------ Data supplied ------
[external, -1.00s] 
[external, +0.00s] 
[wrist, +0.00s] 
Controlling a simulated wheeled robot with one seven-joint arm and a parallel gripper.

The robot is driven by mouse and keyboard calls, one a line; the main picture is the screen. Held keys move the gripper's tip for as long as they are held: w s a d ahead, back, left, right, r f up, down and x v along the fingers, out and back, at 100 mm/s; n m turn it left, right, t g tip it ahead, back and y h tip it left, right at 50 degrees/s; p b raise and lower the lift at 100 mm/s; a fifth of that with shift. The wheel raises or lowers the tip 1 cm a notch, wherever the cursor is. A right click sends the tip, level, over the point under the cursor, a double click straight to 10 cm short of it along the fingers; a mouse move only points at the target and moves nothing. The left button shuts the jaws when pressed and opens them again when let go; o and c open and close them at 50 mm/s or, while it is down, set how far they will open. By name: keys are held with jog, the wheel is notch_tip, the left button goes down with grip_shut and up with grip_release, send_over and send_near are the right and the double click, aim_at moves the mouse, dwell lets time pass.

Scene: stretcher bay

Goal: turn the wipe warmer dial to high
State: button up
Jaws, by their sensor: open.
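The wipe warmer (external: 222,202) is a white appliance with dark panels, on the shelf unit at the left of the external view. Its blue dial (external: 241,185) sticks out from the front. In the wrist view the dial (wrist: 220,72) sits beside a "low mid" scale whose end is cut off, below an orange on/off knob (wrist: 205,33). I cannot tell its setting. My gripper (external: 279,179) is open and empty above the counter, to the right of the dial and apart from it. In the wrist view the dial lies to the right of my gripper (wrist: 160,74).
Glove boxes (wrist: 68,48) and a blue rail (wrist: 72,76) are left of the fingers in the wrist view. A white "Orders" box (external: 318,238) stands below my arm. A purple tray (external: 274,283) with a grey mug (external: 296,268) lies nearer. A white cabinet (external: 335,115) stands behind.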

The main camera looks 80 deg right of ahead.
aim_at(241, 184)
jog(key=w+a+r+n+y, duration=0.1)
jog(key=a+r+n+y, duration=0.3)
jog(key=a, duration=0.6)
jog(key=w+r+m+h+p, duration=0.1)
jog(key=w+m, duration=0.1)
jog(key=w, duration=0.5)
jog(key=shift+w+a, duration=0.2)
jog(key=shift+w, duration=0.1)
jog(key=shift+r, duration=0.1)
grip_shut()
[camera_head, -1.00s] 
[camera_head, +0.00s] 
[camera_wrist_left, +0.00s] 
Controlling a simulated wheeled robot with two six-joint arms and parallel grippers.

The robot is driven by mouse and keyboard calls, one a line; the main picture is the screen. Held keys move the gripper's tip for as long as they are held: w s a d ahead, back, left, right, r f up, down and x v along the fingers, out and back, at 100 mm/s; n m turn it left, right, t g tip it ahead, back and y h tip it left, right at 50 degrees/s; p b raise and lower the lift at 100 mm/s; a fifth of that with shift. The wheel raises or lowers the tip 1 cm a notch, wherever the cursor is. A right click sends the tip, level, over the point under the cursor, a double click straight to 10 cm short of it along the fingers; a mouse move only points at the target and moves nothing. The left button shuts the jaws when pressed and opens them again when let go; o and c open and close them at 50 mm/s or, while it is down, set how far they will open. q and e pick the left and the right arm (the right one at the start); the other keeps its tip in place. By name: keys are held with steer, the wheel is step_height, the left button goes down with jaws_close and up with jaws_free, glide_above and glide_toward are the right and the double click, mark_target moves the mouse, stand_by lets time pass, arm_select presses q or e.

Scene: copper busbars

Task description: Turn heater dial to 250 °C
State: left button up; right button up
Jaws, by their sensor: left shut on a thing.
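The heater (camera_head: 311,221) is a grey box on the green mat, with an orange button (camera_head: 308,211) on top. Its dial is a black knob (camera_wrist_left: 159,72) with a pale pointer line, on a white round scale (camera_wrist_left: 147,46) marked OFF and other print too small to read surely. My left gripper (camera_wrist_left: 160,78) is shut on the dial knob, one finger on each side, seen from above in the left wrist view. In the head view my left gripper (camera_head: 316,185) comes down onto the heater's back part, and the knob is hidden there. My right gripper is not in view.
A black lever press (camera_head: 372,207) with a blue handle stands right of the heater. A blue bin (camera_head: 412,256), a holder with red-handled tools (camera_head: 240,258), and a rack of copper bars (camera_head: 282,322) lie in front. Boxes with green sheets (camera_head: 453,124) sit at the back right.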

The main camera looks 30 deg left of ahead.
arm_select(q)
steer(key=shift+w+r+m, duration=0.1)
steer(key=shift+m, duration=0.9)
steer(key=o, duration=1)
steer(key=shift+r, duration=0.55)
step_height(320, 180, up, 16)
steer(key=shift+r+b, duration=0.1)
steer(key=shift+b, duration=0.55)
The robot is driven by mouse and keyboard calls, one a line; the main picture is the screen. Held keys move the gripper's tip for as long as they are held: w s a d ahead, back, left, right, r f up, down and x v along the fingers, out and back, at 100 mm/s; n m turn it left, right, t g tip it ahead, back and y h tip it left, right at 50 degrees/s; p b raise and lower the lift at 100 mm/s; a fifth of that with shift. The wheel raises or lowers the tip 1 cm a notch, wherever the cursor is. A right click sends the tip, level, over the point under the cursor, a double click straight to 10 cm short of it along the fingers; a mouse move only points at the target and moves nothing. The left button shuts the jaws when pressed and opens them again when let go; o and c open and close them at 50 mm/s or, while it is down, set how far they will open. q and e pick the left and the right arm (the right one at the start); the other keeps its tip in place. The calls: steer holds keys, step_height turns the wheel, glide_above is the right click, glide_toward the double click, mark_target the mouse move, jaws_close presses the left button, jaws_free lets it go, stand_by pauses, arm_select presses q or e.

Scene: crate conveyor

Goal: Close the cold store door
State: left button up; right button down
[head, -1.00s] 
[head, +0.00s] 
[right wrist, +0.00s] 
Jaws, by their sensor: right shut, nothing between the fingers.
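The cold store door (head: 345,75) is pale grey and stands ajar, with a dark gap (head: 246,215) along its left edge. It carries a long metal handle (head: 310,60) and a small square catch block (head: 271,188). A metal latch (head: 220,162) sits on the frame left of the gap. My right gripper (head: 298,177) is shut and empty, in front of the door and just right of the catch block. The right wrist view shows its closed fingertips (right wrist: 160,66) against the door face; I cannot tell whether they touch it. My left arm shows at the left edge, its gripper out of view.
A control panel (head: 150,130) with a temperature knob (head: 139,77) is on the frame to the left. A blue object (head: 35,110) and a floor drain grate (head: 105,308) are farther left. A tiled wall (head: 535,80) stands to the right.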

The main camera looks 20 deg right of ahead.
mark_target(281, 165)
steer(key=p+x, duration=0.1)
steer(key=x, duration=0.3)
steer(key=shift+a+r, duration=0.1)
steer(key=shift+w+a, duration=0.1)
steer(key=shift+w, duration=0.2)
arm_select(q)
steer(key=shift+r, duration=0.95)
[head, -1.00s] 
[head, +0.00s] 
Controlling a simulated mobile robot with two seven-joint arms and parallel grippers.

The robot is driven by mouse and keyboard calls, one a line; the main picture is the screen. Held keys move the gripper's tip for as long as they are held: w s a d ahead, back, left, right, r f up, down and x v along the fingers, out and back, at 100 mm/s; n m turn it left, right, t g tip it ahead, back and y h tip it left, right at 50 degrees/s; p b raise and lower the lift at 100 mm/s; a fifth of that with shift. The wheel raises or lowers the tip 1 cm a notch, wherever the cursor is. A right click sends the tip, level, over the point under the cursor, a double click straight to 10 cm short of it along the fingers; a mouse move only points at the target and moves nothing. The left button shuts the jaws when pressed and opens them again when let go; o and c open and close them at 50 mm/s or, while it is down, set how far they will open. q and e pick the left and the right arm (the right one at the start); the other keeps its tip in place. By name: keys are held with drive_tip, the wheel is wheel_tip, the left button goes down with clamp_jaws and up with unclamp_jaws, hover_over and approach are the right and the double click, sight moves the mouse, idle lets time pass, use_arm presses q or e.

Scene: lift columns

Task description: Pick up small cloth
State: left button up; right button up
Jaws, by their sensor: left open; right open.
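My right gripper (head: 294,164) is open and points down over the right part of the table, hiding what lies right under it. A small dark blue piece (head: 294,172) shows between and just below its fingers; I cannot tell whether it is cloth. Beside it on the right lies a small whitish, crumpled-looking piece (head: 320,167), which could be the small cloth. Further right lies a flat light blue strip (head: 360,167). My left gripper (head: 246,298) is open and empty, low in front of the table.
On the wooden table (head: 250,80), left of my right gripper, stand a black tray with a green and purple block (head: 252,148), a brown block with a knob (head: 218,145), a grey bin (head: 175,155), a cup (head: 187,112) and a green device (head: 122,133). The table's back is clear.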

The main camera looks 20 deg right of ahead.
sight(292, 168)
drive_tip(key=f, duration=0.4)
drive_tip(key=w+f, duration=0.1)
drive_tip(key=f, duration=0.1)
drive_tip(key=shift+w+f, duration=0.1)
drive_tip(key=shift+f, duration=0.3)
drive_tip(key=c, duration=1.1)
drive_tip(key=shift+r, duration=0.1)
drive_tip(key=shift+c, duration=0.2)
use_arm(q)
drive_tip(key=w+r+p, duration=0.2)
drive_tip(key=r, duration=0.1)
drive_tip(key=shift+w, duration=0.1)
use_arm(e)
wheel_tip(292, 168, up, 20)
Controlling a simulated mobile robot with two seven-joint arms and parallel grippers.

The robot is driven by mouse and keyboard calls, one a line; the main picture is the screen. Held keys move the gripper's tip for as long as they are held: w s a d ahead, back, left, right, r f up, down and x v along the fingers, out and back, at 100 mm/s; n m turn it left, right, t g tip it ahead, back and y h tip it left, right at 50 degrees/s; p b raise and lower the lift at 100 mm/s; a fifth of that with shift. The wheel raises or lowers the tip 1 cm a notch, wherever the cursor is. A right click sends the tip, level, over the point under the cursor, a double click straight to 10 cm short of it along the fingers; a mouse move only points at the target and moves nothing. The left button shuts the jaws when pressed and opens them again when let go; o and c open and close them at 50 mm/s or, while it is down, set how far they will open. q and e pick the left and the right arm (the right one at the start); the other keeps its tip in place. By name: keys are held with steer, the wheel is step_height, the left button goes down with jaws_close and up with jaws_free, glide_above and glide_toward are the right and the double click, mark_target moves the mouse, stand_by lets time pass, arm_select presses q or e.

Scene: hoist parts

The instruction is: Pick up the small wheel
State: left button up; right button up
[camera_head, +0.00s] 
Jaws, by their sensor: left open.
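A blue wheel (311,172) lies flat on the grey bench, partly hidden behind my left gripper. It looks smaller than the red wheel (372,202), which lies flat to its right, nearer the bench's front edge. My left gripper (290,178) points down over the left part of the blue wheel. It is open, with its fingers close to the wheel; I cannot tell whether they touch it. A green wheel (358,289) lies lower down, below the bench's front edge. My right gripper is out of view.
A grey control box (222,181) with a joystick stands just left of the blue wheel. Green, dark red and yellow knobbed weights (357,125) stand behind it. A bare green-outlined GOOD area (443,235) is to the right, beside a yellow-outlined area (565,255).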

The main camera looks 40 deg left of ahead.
------
Objective> In the listing above, find the line containing "Jaws, by their sensor: open." and the line containing "[camera_wrist_left, +0.00s]", then repeat those two lines and everything between them exactly.

Answer to the exercise>
Jaws, by their sensor: open.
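The wipe warmer (external: 222,202) is a white appliance with dark panels, on the shelf unit at the left of the external view. Its blue dial (external: 241,185) sticks out from the front. In the wrist view the dial (wrist: 220,72) sits beside a "low mid" scale whose end is cut off, below an orange on/off knob (wrist: 205,33). I cannot tell its setting. My gripper (external: 279,179) is open and empty above the counter, to the right of the dial and apart from it. In the wrist view the dial lies to the right of my gripper (wrist: 160,74).
Glove boxes (wrist: 68,48) and a blue rail (wrist: 72,76) are left of the fingers in the wrist view. A white "Orders" box (external: 318,238) stands below my arm. A purple tray (external: 274,283) with a grey mug (external: 296,268) lies nearer. A white cabinet (external: 335,115) stands behind.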

The main camera looks 80 deg right of ahead.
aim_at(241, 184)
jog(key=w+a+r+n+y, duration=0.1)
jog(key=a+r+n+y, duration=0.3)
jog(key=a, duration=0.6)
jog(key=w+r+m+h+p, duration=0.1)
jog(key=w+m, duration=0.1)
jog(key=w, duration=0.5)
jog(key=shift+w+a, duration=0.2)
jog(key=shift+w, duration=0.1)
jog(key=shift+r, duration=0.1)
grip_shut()
[camera_head, -1.00s] 
[camera_head, +0.00s] 
[camera_wrist_left, +0.00s] 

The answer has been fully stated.